Locate each line containing the string "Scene" and copy it out.

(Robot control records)

>>>>

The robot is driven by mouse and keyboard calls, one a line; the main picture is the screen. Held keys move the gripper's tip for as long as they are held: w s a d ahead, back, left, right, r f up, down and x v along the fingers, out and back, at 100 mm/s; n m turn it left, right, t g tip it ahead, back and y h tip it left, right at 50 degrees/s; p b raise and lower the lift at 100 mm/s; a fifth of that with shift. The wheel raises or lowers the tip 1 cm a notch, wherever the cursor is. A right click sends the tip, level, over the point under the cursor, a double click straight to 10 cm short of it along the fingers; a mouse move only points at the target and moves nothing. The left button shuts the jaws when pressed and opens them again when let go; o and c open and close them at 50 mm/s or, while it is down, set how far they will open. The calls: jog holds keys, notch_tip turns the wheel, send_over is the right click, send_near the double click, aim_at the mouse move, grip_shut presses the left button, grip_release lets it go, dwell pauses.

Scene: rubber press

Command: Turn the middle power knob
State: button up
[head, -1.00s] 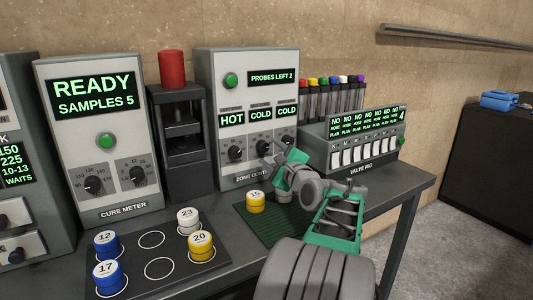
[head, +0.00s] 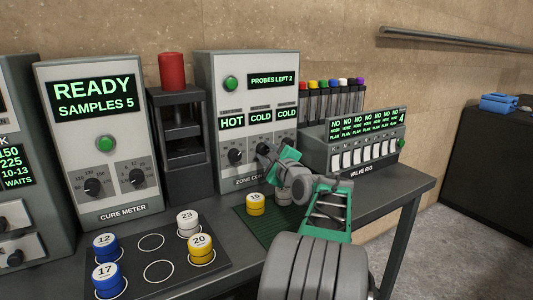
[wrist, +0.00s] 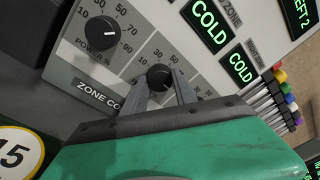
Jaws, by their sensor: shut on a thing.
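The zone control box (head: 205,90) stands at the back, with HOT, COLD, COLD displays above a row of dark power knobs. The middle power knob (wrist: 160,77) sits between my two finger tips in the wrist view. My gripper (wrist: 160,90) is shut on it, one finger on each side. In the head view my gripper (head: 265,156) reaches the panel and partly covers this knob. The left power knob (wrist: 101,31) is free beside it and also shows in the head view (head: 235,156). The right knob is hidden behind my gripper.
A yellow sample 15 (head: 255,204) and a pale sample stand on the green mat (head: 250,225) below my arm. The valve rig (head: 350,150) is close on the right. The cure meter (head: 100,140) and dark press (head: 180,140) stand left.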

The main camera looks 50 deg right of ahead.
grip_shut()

<<<<
>>>>

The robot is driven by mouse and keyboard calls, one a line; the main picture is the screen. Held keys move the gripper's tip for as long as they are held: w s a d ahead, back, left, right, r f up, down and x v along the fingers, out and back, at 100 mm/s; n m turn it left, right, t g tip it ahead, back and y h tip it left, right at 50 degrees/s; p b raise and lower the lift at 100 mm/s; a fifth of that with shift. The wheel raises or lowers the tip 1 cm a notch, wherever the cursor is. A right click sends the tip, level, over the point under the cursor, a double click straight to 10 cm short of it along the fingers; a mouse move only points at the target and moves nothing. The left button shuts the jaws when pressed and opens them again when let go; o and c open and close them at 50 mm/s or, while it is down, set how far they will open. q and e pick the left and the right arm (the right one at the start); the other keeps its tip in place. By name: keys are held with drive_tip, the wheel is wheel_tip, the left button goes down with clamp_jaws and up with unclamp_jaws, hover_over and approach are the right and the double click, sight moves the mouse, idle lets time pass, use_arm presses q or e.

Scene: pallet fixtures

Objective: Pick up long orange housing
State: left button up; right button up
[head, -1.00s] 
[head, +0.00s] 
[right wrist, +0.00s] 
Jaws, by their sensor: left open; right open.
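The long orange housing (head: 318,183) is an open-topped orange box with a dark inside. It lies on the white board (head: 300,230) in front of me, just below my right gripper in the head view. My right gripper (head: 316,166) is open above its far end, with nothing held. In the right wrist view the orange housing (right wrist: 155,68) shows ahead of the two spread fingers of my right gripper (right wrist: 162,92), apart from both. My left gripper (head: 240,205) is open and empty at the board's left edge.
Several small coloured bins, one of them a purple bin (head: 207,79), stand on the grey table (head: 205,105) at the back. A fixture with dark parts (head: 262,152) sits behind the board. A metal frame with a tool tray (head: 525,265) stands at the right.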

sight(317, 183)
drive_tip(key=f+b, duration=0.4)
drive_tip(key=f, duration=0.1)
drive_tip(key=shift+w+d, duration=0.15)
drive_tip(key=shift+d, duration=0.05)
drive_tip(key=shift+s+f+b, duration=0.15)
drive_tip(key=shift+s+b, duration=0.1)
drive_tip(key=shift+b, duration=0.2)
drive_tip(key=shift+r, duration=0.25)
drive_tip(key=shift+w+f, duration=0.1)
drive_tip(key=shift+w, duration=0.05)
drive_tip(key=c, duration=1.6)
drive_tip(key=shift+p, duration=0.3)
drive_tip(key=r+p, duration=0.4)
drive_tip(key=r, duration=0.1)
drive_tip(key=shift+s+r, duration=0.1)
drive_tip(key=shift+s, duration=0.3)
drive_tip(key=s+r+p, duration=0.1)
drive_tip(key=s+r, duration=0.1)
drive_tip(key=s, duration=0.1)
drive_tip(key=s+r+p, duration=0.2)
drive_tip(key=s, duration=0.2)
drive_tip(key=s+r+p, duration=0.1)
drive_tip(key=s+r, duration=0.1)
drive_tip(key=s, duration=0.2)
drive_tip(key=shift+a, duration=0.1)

<<<<

Full output -
Scene: rubber press
Scene: pallet fixtures

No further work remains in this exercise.